K Tel was undoubtedly the market leader in this form of TV marketing, their Juke Box Jive album included a range of hits between Carl Perkins-Blue Suede in 1956 and Sam The Sham & The Pharoahs-Wooly Bully in 1965, but also found room for Hank Mizell's Jungle Rock from earlier this year. Both the country albums featured a who's who of the country music scene from contemporary artists such as Charlie Rich, Tammy Wynette, Billy Swan, Dolly Parton and Buffe St Marie to older established stars, Johnny Cash, Jim Reeves, Frankie Laine and Marty Robbins. Ronco were falling behind K Tel, mainly it seemed due to their product licencing.

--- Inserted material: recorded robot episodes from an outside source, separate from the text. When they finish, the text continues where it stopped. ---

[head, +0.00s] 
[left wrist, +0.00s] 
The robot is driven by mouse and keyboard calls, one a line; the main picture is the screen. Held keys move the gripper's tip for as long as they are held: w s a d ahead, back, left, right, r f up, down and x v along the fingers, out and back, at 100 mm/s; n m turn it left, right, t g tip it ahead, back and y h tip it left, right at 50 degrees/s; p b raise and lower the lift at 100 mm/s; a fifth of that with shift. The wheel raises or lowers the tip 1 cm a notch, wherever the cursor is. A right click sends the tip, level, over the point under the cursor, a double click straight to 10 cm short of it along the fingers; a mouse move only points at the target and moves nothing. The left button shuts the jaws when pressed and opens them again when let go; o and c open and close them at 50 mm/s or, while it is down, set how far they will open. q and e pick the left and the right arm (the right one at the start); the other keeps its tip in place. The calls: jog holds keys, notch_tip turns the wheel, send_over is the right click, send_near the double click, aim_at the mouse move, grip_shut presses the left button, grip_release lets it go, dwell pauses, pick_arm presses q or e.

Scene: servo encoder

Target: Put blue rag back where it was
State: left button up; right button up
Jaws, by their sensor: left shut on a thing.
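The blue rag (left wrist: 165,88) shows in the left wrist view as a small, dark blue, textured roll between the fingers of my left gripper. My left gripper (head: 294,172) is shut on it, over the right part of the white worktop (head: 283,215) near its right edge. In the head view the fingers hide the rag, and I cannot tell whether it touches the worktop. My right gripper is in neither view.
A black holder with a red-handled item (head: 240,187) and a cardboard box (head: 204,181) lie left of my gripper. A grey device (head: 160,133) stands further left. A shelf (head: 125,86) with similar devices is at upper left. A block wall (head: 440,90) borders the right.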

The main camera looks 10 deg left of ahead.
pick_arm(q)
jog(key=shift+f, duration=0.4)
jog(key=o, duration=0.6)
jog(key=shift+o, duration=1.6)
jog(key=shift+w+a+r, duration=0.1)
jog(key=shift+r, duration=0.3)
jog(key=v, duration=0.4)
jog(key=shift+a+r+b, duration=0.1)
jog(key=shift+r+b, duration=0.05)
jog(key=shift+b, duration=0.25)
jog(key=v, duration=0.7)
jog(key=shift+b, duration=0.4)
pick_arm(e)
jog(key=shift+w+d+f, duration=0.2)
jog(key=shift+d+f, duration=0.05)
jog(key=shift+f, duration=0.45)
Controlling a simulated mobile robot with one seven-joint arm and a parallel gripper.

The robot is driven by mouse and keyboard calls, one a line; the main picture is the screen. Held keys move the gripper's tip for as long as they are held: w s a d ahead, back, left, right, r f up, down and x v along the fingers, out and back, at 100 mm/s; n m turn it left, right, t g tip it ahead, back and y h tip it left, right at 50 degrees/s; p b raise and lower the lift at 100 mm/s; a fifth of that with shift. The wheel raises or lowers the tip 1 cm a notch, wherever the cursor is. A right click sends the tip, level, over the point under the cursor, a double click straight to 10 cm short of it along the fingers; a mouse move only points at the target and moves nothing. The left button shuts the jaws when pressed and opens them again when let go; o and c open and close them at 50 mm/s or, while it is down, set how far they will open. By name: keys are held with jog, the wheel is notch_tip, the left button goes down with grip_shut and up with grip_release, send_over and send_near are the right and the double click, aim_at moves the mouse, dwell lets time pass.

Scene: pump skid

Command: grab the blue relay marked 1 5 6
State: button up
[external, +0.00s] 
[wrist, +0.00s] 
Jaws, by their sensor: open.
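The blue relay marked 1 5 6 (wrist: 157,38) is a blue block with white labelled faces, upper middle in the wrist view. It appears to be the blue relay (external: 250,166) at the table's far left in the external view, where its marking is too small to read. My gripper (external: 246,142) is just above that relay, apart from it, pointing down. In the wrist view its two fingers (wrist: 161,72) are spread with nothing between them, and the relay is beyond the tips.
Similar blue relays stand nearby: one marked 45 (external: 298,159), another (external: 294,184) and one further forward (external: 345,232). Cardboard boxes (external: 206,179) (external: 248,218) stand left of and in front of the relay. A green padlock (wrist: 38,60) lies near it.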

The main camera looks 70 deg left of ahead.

Their only top 10 compilation album was Star Tracking 76 which beat Music Express into the charts by one week, duplicating the tracks That's The Way I Like It and You Sexy Thing but only featured three top 10 singles hits among its 20 tracks, the other one being the Who-Squeeze Box.


Compilations of hits or TV advertised albums were at the top of the album charts for 41 weeks during 1976, not leaving many weeks for standard albums. Only six albums managed to reach the top this year including Queen's Night At The Opera which continued its run throughout January. For three weeks in March and April, Status Quo enjoyed their third no.1 album with Blue For You. Opening as one would expect with some heavy guitar chords moving into Is There A Better Way, a twelve bar blues number, but then Status Quo tracks were usually no more nor less than this. Most of the tracks could have been released as singles, but the two that were, were Rain and Mystery Song.


Rod Stewart was now on his sixth number one as Night On The Town hit the top in July. Led Zeppelin also achieved their sixth no.1 in April with Presence and by mid November they had their seventh as The Song Remains The Same topped the chart for one week.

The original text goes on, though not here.